* start INPUT RECORDS *
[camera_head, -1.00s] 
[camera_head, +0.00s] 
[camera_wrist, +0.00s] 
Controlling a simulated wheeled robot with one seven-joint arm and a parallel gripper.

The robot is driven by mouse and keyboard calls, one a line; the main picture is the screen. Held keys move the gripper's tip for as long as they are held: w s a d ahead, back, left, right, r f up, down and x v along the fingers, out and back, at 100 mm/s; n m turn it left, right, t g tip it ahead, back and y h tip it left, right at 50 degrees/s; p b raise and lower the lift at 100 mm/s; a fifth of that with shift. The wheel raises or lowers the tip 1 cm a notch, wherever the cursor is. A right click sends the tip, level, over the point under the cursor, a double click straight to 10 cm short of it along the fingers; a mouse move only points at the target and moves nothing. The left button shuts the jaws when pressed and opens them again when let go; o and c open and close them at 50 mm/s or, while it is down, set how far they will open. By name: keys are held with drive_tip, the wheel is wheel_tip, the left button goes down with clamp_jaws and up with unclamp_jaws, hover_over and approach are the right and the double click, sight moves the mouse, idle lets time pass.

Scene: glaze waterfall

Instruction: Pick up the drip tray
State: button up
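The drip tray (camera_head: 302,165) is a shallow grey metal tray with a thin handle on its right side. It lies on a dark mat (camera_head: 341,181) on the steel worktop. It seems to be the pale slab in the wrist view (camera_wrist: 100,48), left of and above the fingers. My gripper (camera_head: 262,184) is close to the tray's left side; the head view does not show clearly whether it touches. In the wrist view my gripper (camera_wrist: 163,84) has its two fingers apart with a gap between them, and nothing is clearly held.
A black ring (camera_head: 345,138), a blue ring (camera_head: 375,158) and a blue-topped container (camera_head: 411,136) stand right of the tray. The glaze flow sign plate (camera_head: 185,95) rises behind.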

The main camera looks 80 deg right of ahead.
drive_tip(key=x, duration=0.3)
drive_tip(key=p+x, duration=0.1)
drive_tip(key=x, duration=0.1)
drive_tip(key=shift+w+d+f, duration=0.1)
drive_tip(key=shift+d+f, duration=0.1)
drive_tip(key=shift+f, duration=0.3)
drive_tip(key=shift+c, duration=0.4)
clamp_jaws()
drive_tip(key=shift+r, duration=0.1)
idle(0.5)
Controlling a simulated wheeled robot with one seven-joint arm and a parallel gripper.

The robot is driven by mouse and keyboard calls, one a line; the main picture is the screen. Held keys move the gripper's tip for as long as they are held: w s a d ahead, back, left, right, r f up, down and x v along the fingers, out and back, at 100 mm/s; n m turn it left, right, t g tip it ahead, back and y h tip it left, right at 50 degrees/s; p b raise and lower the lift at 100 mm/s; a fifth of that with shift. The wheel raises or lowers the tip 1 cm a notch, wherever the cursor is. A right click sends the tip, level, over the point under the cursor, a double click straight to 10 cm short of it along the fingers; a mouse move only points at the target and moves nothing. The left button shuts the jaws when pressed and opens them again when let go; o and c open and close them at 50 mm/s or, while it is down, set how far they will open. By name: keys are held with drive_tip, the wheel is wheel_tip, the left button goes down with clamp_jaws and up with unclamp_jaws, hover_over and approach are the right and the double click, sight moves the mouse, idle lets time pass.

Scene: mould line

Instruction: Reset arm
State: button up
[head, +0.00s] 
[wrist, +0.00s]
* end INPUT RECORDS *
- _THE EXERCISE_:
Among the lines of the data above, count those holding "Instruction" and state only the number.

- _WRITTEN ANSWER_:
2